On 20 April 2017, the Prime Minister, the Hon Malcom Turnbull MP, and the Minister for Immigration and Border Protection, the Hon Peter Dutton MP, announced a package of measures to reform citizenship. The Prime Minister explained that the changes were informed by feedback received from the National Consultation on Citizenship in 2015 and on the Productivity Commission's 2016 report, Migrant Intake into Australia, and would include:
- Requiring all applicants to pass a stand-alone English test, involving reading, writing, listening and speaking;
- Requiring applicants to have lived in Australia as a permanent resident for at least four years (instead of one year at present);
- Strengthening the citizenship test itself with new and more meaningful questions that assess an applicant’s understanding of - and commitment to - our shared values and responsibilities;
- Requiring applicants to show the steps they have taken to integrate into and contribute to the Australian community. Examples would include evidence of employment, membership of community organisations and school enrolment for all eligible children.

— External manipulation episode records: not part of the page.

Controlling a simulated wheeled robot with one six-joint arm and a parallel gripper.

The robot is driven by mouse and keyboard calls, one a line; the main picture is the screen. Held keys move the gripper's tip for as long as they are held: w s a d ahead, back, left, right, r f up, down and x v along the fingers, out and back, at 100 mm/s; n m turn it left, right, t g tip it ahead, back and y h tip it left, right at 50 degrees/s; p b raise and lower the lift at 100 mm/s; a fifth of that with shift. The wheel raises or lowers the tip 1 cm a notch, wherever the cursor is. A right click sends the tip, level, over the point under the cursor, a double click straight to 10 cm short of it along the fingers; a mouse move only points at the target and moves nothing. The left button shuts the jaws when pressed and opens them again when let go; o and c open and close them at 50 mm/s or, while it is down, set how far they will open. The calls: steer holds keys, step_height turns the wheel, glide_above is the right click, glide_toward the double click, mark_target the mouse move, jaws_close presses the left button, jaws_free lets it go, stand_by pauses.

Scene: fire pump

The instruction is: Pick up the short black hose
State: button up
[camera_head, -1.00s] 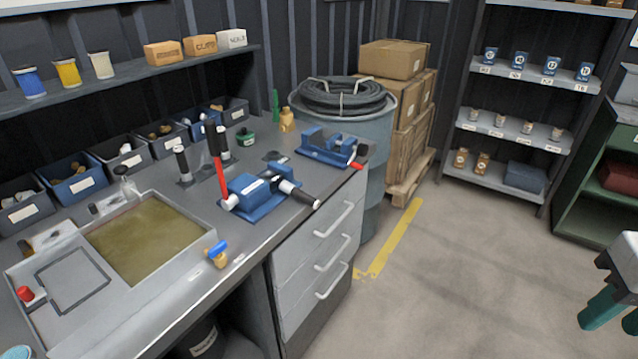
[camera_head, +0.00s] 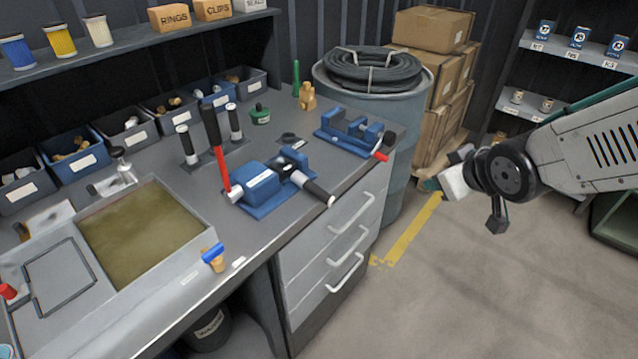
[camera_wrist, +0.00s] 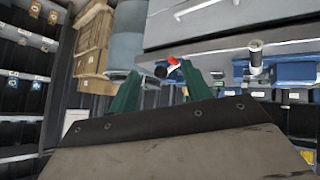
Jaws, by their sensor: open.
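A similar black piece with a pale end (camera_head: 318,193) sticks out of the front blue clamp-like device (camera_head: 262,185). I cannot tell which is the short black hose. My gripper (camera_head: 434,186) is right of the bench, over the floor, apart from all of them. In the wrist view its green fingers (camera_wrist: 162,77) are spread and empty.
A second blue device with a red handle (camera_head: 345,130) sits near the bench's right edge. A red lever with a black grip (camera_head: 219,160) rises from the front device. A barrel (camera_head: 392,130) with a coiled black hose (camera_head: 372,68) stands behind.

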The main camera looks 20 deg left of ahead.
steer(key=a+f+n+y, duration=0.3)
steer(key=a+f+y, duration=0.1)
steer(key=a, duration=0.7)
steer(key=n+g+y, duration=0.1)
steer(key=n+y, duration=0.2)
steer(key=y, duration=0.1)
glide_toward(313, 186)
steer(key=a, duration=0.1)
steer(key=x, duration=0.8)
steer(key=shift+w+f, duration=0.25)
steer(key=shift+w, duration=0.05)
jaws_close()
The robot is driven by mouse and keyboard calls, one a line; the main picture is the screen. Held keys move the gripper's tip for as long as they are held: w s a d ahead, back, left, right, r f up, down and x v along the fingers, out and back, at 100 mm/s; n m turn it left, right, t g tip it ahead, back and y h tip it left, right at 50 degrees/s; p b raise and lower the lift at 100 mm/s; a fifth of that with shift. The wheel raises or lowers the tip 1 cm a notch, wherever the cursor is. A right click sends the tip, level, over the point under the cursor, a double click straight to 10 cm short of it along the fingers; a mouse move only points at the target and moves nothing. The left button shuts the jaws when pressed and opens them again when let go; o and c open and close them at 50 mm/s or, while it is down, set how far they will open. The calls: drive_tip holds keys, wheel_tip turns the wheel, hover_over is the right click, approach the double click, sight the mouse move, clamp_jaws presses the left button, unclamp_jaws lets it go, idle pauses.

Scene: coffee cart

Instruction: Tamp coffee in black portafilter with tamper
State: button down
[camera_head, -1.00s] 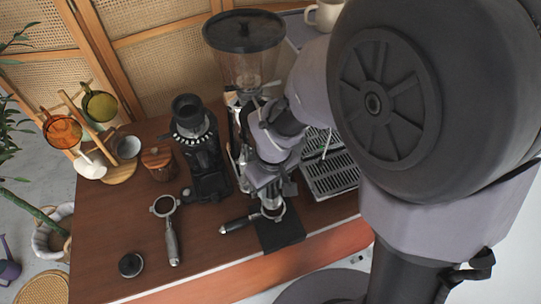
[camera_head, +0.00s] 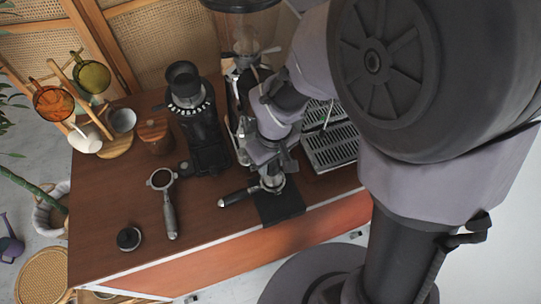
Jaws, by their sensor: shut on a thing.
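The black-handled portafilter (camera_head: 236,197) rests at the black mat (camera_head: 282,208) near the counter's front edge, its handle pointing left. My gripper (camera_head: 269,160) points down directly above its basket, shut on a metal tamper (camera_head: 272,181). The tamper is upright and at the basket; I cannot tell how deep it sits. The arm and tamper hide the coffee and most of the basket.
A second portafilter (camera_head: 163,180) lies to the left, with a small round black tool (camera_head: 129,238) in front of it. A black grinder (camera_head: 196,125) stands behind. The espresso machine's drip tray (camera_head: 331,148) is at right. The left front counter is mostly clear.

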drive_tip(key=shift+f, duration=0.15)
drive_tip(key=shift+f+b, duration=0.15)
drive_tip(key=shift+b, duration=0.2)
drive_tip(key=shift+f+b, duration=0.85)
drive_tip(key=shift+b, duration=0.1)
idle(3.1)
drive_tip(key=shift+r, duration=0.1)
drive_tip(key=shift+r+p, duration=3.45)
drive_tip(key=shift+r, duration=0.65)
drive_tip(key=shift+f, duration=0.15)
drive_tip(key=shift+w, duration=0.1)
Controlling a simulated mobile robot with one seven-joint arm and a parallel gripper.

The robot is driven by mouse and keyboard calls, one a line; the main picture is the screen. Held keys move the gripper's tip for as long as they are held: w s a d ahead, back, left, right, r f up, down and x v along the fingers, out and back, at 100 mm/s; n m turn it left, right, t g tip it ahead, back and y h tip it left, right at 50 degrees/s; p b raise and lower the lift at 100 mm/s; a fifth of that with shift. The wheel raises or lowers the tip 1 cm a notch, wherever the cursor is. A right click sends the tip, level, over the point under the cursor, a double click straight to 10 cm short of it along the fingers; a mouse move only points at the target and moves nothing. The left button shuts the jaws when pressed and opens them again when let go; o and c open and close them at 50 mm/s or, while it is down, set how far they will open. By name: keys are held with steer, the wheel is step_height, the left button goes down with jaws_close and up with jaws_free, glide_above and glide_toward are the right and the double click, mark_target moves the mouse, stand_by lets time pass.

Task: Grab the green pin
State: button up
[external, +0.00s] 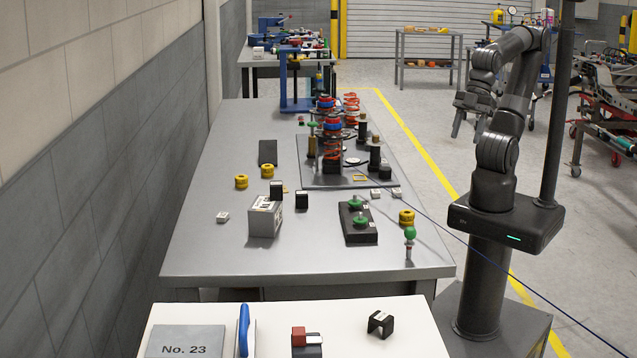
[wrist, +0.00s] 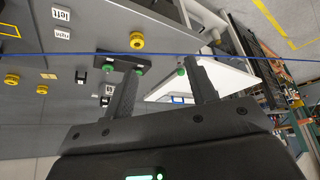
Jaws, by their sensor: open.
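A green pin (external: 410,234) with a round head and a silver shaft stands upright near the right front corner of the grey table. Two more green-headed pins, one behind (external: 355,202) and one in front (external: 361,220), sit in a black block (external: 358,236). In the wrist view, a lone green head (wrist: 181,71) shows between my fingers, nearer the right one. The block's two green heads (wrist: 111,68) show left of it. My gripper (external: 467,122) is open and empty, raised off the table's right side, well away from the pins.
A thin blue cable (external: 520,266) crosses the view. A white table (external: 400,340) stands in front.

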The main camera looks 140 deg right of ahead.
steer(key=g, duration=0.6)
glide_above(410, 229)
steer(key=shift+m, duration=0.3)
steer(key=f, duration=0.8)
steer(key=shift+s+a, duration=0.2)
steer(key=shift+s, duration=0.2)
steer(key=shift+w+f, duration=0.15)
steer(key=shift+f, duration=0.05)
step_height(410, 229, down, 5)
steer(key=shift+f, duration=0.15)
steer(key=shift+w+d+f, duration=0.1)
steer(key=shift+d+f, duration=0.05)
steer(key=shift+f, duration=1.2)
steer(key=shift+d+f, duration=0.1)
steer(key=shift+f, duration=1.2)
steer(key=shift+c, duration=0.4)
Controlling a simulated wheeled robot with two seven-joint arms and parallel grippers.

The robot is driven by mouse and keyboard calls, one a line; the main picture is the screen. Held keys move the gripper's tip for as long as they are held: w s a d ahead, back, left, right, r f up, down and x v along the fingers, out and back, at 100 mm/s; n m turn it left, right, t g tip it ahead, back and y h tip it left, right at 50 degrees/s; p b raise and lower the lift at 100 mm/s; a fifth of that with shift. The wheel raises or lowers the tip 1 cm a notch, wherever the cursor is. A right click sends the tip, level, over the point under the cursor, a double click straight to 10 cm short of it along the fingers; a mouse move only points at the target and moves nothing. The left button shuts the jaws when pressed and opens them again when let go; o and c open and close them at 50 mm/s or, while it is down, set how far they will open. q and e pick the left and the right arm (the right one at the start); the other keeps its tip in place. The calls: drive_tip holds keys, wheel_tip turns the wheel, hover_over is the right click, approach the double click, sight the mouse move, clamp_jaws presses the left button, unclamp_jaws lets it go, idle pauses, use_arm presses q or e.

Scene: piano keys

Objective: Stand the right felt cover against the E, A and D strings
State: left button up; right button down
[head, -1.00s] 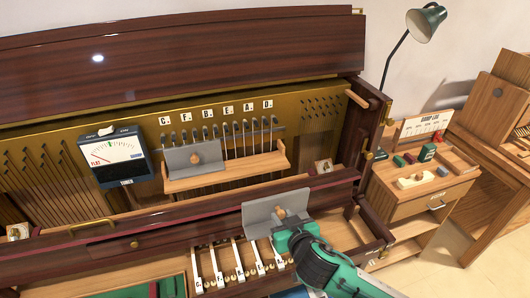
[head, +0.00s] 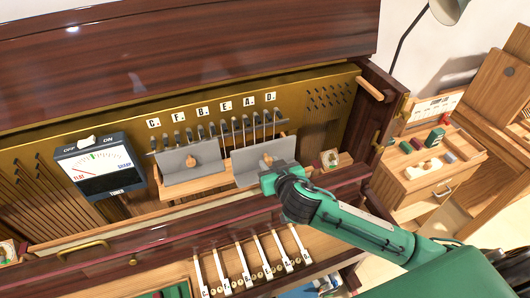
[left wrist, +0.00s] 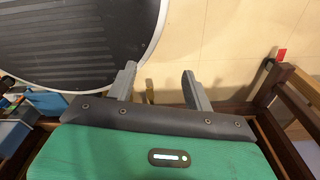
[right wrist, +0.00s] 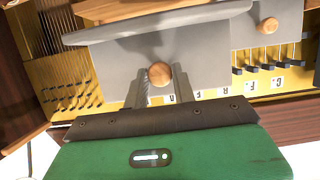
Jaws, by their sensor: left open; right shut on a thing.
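The right felt cover (head: 243,164) is a grey plate with a wooden knob, in front of the strings under E, A and D. My right gripper (head: 270,174) is shut on its knob, which shows between the fingers in the right wrist view (right wrist: 160,74). The cover looks roughly upright near the wooden ledge; I cannot tell whether it touches the strings. The left felt cover (head: 178,172), with its own knob, stands on the ledge to the left, under C, F and B. My left gripper (left wrist: 159,72) is open and empty, seen only in the left wrist view.
The tuner meter (head: 100,168) stands left of the covers. White keys (head: 250,262) lie below the front rail. A side table with small items (head: 428,166) is at the right.

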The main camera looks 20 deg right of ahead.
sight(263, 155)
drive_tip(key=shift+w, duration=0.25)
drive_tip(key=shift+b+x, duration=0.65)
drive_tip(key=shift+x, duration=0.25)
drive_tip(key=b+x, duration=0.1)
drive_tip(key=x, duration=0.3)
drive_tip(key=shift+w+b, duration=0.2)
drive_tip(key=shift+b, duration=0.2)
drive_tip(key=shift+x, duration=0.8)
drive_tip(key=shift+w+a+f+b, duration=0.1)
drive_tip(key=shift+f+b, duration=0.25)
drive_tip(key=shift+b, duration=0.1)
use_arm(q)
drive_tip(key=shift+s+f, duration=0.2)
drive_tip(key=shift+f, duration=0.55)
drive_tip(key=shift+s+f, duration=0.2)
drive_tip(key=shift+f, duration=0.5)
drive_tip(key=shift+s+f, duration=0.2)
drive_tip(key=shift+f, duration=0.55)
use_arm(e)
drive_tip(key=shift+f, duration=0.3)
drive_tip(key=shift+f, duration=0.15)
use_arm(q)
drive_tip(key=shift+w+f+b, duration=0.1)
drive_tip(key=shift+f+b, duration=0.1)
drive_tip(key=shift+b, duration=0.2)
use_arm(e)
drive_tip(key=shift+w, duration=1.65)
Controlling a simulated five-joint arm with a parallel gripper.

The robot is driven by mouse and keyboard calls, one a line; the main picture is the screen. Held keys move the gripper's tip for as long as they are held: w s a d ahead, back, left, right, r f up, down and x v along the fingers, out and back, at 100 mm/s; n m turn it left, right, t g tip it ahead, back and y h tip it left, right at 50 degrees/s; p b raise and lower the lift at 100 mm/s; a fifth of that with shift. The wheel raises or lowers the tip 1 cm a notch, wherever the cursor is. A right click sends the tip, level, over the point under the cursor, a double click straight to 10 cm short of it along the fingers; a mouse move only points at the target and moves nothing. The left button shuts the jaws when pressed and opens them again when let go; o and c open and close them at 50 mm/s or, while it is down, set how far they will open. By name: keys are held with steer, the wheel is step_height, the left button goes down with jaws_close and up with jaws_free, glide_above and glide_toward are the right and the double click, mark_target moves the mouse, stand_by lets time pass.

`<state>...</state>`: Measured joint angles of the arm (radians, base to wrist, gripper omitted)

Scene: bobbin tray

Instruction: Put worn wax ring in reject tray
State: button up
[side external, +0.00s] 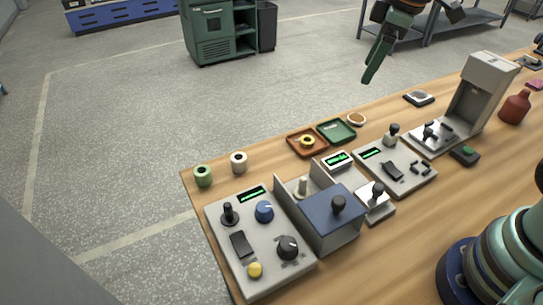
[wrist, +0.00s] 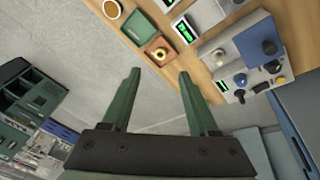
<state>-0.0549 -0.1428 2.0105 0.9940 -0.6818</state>
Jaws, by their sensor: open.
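A rust-orange tray (side external: 293,143) sits near the far edge of the bench with a yellow ring-shaped piece (side external: 307,141) in it. A green tray (side external: 339,132) with small pale lettering stands beside it. A round piece with a tan rim and pale centre (side external: 357,119) lies on the wood past the green tray. I cannot tell which round piece is the worn wax ring. My gripper (wrist: 160,73) is open and empty. In the side view it hangs high above and beyond the bench's far edge. The wrist view also shows the orange tray (wrist: 146,51) and green tray (wrist: 152,30).
Control boxes with knobs (side external: 262,238), a blue-topped unit (side external: 328,215) and a grey upright machine (side external: 484,92) crowd the bench. A green spool (side external: 203,175) and a white spool (side external: 238,162) stand at the left end. A red bottle (side external: 514,106) stands at the right.

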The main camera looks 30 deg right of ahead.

- Limiting the number of times an applicant can fail the citizenship test to three (at present there is no limit to the number of times an applicant can fail the test);
- Introducing an automatic fail for applicants who cheat during the citizenship test
This report consists of three chapters:
- Chapter 1 provides an overview of the bill, as well as the administrative details of the inquiry.
- Chapter 2 provides a brief background to the bill and other inquiries and consultations relevant to the bill.
- Chapter 3 outlines the provisions of the bill in more detail, and discusses the key issues raised by submitters about the proposed amendments, as well as providing the committee's views and recommendation.